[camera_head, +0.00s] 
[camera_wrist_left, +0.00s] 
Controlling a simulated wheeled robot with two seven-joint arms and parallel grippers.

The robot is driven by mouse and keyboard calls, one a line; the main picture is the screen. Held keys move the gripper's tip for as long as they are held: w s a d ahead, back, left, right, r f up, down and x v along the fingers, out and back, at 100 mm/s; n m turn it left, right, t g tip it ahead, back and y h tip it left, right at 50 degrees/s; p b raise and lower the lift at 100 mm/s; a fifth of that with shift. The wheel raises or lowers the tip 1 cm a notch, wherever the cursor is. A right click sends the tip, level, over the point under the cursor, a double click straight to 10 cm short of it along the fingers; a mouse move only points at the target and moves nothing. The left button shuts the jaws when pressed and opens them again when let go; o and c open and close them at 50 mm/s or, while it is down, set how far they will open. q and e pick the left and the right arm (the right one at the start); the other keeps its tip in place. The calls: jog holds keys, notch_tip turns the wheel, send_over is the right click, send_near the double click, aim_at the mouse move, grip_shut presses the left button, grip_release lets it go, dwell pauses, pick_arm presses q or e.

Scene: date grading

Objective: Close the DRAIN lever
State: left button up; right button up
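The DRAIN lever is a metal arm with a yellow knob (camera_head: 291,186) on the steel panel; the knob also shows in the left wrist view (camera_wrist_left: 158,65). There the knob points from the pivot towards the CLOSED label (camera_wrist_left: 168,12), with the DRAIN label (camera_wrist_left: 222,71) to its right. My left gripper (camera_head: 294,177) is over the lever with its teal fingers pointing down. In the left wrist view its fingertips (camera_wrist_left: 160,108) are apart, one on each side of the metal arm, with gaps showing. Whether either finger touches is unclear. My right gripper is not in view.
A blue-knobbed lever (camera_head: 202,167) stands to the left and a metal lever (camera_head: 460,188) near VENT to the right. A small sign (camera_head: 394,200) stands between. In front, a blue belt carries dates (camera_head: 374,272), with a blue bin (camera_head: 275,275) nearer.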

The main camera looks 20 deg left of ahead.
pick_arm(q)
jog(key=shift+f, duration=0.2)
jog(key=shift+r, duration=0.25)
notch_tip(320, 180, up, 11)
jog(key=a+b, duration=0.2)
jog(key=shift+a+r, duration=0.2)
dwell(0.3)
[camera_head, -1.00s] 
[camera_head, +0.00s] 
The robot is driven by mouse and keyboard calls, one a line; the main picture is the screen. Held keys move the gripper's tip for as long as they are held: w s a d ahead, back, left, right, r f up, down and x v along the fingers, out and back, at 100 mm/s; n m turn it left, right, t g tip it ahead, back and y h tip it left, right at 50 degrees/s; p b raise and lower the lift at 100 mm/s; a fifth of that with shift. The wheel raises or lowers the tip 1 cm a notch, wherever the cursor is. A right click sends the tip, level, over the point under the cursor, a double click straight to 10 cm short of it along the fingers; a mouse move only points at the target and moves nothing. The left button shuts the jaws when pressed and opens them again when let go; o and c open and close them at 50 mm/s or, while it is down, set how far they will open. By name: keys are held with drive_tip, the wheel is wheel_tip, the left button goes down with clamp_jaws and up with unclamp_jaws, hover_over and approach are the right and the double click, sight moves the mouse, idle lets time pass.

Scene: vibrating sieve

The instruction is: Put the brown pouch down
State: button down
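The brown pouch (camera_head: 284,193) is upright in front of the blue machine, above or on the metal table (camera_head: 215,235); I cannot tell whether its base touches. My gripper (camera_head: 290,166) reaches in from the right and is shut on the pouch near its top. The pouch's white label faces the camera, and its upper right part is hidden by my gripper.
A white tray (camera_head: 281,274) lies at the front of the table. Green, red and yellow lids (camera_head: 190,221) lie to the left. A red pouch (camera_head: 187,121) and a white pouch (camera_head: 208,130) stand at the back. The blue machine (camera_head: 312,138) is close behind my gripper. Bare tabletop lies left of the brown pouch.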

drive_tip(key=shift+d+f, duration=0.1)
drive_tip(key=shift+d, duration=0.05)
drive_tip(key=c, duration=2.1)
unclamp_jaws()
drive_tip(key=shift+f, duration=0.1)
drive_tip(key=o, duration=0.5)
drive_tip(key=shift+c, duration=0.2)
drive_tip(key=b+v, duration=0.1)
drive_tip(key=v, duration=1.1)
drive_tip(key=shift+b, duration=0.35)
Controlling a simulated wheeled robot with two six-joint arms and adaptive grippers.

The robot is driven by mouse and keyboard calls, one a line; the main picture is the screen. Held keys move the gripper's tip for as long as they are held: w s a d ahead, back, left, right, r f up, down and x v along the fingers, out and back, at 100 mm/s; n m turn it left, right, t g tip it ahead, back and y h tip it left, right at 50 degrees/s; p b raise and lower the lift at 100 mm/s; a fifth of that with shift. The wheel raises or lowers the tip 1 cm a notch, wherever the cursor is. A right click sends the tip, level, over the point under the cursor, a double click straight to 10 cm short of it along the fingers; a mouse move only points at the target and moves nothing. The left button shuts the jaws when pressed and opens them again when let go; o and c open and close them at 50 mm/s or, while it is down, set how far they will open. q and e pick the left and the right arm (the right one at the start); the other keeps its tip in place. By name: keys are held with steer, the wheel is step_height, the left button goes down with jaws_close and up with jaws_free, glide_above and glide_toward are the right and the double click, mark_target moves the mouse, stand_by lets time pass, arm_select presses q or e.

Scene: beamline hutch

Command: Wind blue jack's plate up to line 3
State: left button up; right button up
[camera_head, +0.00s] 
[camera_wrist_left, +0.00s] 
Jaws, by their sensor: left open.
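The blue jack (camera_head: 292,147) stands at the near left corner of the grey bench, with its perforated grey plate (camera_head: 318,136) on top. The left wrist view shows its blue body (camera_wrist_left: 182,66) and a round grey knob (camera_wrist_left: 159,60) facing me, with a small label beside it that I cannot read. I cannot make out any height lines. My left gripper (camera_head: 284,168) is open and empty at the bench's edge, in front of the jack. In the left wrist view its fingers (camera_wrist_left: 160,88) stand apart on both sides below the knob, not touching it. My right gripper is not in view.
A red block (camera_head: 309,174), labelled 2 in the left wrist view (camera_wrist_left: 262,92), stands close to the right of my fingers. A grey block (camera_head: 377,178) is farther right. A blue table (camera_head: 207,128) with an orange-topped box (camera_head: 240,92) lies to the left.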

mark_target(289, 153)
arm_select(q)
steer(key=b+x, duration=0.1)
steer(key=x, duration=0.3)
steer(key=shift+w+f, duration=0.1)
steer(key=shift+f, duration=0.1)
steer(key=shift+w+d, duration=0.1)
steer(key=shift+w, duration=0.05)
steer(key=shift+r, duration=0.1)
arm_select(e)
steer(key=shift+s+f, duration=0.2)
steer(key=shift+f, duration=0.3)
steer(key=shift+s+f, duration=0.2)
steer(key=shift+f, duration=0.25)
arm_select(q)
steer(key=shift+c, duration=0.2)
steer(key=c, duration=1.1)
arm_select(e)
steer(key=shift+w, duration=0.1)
──────────────────────────────
■ WHAT NEEDS TO BE DONE
Where a line holds "simulated", copy that line.

■ THE OUTPUT
Controlling a simulated wheeled robot with two seven-joint arms and parallel grippers.
Controlling a simulated wheeled robot with two six-joint arms and adaptive grippers.

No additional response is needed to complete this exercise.